Thursday, 30 July 2009

Published July 29, 2009

US$10b refinery to break even in 8 years: Merapoh

(KUALA LUMPUR) Merapoh Resources Corp Sdn Bhd, which will develop a US$10 billion refinery in Kedah, expects to break even in as early as eight years after production starts, helped by demand and a 10-year tax holiday, according to a report in Malaysia's Business Times.

To be located in Sungai Limau, Yan, the 350,000 barrels a day refinery is due to start production by 2013 or early 2014.

Merapoh founder and executive chairman Nazri Ramli said the company will make money from fees for processing the crude oil.

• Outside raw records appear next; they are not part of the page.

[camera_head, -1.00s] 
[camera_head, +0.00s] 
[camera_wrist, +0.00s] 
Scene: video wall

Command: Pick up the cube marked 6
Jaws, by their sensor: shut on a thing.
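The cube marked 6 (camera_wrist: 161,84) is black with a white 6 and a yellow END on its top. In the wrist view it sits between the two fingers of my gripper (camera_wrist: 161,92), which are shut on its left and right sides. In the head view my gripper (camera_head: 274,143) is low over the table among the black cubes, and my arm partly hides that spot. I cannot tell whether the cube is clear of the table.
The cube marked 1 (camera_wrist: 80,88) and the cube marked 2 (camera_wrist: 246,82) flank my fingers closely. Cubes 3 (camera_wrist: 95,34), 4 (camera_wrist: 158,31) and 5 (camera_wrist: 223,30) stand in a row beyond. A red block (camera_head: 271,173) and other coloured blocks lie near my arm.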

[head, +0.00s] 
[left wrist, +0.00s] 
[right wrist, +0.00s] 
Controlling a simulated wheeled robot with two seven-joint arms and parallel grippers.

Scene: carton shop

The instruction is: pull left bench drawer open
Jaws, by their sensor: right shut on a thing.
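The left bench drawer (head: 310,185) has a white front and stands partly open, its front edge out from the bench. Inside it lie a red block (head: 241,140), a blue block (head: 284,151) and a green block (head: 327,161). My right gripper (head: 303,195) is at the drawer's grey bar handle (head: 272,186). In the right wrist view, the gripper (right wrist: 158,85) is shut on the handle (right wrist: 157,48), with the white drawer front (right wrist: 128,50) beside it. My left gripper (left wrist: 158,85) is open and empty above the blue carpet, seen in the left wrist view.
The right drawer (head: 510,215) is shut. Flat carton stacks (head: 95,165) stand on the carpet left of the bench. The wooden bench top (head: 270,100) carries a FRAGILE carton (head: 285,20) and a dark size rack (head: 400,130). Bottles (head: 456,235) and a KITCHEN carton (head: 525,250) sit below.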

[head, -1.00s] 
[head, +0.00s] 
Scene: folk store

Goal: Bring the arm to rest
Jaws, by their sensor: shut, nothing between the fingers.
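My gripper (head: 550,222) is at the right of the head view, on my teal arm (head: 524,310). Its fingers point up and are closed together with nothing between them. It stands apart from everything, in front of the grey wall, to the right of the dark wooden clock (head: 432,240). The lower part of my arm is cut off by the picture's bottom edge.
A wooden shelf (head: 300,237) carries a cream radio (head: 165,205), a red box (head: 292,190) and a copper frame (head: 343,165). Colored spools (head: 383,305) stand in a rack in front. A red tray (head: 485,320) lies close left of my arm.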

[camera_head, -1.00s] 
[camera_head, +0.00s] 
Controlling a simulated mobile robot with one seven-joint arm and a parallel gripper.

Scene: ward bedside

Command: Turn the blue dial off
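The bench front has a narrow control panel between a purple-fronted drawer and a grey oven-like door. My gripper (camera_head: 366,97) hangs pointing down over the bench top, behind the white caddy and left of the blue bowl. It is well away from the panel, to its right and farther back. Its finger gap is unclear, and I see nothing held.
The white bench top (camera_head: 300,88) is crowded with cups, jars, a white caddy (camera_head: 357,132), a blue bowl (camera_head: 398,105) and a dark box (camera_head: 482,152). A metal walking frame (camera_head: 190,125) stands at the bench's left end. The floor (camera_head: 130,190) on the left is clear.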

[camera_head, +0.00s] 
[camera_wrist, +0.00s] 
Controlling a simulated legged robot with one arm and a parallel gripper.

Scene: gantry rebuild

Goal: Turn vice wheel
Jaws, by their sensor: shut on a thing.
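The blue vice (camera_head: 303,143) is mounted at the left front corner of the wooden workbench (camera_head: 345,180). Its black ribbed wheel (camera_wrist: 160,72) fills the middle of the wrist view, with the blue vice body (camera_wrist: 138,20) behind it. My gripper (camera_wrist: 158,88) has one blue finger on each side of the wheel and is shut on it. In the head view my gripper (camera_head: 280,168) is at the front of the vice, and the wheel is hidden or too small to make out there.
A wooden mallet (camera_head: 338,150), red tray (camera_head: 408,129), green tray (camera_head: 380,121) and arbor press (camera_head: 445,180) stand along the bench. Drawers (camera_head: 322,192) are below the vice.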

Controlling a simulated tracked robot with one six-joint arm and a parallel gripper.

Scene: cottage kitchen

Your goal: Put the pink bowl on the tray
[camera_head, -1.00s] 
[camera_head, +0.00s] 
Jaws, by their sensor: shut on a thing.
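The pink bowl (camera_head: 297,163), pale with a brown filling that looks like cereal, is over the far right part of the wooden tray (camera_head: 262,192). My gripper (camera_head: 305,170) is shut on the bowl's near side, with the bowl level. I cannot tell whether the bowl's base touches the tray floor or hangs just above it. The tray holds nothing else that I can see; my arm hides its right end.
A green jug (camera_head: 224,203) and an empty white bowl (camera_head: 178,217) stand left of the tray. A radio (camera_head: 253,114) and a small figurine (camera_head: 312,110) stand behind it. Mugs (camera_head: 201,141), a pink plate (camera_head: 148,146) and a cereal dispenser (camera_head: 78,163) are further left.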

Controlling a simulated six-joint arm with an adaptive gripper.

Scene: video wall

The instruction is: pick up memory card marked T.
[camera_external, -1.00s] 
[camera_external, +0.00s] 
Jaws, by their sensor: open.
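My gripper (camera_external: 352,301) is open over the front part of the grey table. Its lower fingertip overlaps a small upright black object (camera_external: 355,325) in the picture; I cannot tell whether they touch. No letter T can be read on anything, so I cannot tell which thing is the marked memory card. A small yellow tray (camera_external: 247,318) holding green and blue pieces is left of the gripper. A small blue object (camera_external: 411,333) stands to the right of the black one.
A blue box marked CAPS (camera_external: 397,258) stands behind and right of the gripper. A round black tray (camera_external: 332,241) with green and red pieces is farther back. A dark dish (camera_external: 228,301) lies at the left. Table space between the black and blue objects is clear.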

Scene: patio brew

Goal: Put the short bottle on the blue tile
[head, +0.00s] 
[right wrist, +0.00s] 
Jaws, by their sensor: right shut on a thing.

'Clients will pay a fee that is controlled per barrel to make sure there is enough money to pay to the bank or the investment, and enough to pay operators and profit margin or dividends to the shareholders.

'We are also blessed with tax relief for 10 years by the federal government whereby the profit that we make will not be taxed until we recover our cost. This will enable us to pay dividends. It is a good incentive,' he told MBT.

Mr Nazri explained that the gross profit margin for a refinery is normally about 20 per cent of the current price of crude oil.

On July 15, Merapoh signed a memorandum of agreement with the Kedah state government for the site, including an area to be reclaimed, and with South Korea's SK Group of Companies to build the plant.




It has lined up China National Petroleum Co (CNPC) to buy the refined crude, while Saudi Aramco will be the crude supplier.